Anxiety levels and doing the Good Samaritan thing!

Vangogh56
So the Priest and the Levite passed by on the other side. And ever since we have assumed those two patron saints of the Don't Get Personally Involved Society, represent the way people other than oursleves might react to a man lying hurt on the road.
The Good Samaritan, however, is the one we imagine ourselves to be, faced with a similar incident.

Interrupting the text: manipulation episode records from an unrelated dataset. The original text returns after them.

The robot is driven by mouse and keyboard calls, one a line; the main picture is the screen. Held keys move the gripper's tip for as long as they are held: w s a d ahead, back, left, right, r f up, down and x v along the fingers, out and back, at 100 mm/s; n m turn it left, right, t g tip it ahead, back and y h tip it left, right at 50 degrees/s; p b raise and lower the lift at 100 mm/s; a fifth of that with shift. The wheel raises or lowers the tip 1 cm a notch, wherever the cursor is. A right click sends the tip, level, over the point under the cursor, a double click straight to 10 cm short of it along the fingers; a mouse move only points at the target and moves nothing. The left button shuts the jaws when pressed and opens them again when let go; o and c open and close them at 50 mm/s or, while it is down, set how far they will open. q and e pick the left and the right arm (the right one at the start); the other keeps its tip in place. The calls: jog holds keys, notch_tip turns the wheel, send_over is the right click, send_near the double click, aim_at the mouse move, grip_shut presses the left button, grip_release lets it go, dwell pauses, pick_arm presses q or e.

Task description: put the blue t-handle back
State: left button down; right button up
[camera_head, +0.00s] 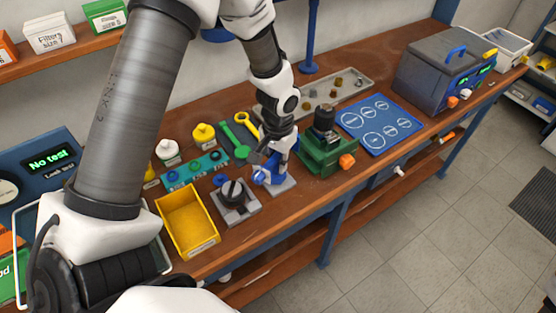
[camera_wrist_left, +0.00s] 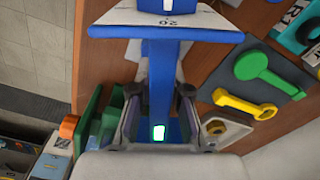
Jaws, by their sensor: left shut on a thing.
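My left gripper (camera_head: 268,168) is low over the bench, shut on the blue t-handle (camera_head: 264,178). In the head view the blue handle is partly hidden by the gripper, beside a small grey plate (camera_head: 284,187). In the left wrist view, a blue upright part (camera_wrist_left: 162,75) lies between the two fingers (camera_wrist_left: 160,120), with a lit green square low on it. A pale plate marked 20 (camera_wrist_left: 125,15) shows at its far end. I cannot tell whether the handle touches the grey plate. My right gripper is not in view.
A green vise (camera_head: 318,160) with an orange knob stands close right. A black-topped fixture (camera_head: 234,203) and a yellow bin (camera_head: 190,242) stand left. Green (camera_head: 238,146) and yellow (camera_head: 246,126) wrenches lie behind. A blue mat (camera_head: 378,122) lies farther right.

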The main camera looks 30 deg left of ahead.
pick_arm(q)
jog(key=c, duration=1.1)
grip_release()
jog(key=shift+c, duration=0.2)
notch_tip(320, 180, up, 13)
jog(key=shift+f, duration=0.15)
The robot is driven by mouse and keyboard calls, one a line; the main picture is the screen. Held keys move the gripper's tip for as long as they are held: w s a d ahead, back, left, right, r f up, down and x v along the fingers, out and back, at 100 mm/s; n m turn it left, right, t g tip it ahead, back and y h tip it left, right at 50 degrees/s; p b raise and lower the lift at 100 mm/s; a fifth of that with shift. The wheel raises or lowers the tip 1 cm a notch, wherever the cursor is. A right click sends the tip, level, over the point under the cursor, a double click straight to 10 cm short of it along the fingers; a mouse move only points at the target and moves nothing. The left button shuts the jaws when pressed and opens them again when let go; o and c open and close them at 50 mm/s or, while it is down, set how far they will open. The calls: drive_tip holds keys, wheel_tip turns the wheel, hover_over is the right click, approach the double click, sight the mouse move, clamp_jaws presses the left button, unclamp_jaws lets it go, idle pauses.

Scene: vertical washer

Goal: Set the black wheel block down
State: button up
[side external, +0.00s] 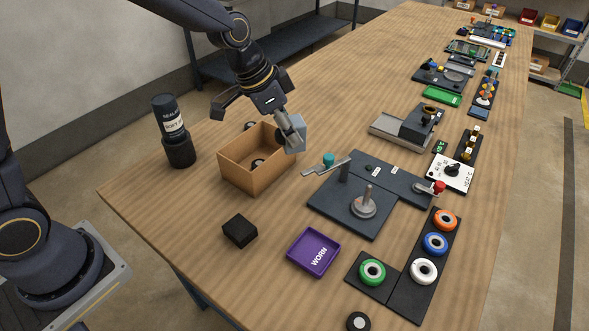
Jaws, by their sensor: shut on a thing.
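My gripper (293,142) is over the right rim of an open wooden box (242,177), pointing down. It is shut on a small piece that shows as a grey block (299,130) with a dark round part on its left; I take this to be the black wheel block. The fingers partly cover it, and I cannot tell whether it touches the box. Dark rings (257,163) lie inside the box. A plain black block (240,231) sits apart on the table, in front of the box.
A dark bottle (172,130) stands left of the box. A purple WORN tray (313,251) lies in front. A dark fixture plate (350,212) with a post and washer is at right, beside a rack of coloured rings (425,269). Bare table lies around the black block.

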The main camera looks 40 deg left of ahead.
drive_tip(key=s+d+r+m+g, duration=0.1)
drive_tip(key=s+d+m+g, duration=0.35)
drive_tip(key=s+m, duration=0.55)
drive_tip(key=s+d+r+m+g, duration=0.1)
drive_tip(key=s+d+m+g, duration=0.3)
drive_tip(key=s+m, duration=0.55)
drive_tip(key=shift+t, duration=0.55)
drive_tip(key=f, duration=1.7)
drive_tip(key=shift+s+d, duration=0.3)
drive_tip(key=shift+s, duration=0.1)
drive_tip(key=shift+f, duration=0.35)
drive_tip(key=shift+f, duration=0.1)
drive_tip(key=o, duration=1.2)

Yesterday on the way to church I came to the junction with Glasgow Road and as I checked the traffic to my right, 20 metres away, lying in the middle of the road, holding a bunch of pink balloons, was a young black man. Cars were passing by on the outside lane; that piece of road is on a hill and at a bend, and is where speed limits are routinely ignored. I didn't know if he had been hit, or was ill, or drunk or what – but what was obvious was his life was in serious danger. None of the cars were for stopping; several walkers on the other side of the road looked curiously but kept walking.

I left the car, ran towards him, waving to traffic to stop or slow down, and when I reached him he was lying looking vacantly at the sky, till I spoke. He focused his eyes, and it became clear he was returning from a party and had decided he needed to sleep. I pulled him up, he stumbled to the pavement, asked where he was, said he needed to get to Glasgow. Refused a lift, made it clear he didn't want company, was clearly disoriented but determined to go, and so he made his uncertain way back along Glasgow Road. I watched for a while till he was safely out of sight, and then went to church.

I still wonder if he made it. If I should have called the police. If it was drink or drugs that had rendered him not only helpless, but life threateningly careless. I sat in church wondering, and worrying. Which raises the interesting question about that Good Samaritan parable. If you have compassion, if you care, if you get involved, it isn't just the use of your donkey and the settling of someone else's expenses; the care itself has some cost attached to it. Worry for the other, even if that other is someone you've never seen before and might never see again, is the inbuilt cost of compassion.I have the uncomfortable feeling I should have done more but don't know what. Now if I'd taken my normal route and gone down our street instead of up the street – I'd never have seen him and saved myself unnecessary worry. Hmmmmm – not sure about that. Hope he's OK though.